[Start]

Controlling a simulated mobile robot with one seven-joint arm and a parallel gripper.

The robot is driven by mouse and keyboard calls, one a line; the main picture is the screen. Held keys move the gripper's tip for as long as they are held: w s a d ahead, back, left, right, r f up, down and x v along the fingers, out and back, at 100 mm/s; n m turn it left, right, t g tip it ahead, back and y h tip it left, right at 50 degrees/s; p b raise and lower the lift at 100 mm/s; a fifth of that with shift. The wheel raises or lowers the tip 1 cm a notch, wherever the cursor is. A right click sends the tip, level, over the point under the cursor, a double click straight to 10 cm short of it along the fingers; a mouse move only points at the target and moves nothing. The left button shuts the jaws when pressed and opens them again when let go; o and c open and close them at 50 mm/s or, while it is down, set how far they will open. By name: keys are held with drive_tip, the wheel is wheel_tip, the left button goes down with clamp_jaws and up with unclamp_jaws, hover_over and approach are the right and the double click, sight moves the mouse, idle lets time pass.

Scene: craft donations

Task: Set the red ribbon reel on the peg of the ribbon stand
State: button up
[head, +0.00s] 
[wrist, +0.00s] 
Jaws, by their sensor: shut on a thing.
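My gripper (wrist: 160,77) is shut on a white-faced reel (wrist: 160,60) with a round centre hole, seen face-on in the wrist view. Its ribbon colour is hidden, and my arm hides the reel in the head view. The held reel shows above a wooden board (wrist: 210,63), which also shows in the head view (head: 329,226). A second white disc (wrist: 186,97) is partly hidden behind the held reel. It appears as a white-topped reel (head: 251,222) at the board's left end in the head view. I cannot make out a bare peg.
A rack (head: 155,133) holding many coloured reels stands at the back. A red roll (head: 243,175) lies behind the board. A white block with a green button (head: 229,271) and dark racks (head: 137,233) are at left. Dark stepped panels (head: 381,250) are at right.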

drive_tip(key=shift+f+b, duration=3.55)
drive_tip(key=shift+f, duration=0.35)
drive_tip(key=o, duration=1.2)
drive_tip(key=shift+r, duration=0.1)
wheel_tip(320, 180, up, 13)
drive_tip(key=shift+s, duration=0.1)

[End]

*Your objective*: Print from the first line through the line that contains "[wrist, +0.00s]", please, including both, and leave out every line outside that stretch.

*Problem solution*:
Controlling a simulated mobile robot with one seven-joint arm and a parallel gripper.

The robot is driven by mouse and keyboard calls, one a line; the main picture is the screen. Held keys move the gripper's tip for as long as they are held: w s a d ahead, back, left, right, r f up, down and x v along the fingers, out and back, at 100 mm/s; n m turn it left, right, t g tip it ahead, back and y h tip it left, right at 50 degrees/s; p b raise and lower the lift at 100 mm/s; a fifth of that with shift. The wheel raises or lowers the tip 1 cm a notch, wherever the cursor is. A right click sends the tip, level, over the point under the cursor, a double click straight to 10 cm short of it along the fingers; a mouse move only points at the target and moves nothing. The left button shuts the jaws when pressed and opens them again when let go; o and c open and close them at 50 mm/s or, while it is down, set how far they will open. By name: keys are held with drive_tip, the wheel is wheel_tip, the left button goes down with clamp_jaws and up with unclamp_jaws, hover_over and approach are the right and the double click, sight moves the mouse, idle lets time pass.

Scene: craft donations

Task: Set the red ribbon reel on the peg of the ribbon stand
State: button up
[head, +0.00s] 
[wrist, +0.00s] 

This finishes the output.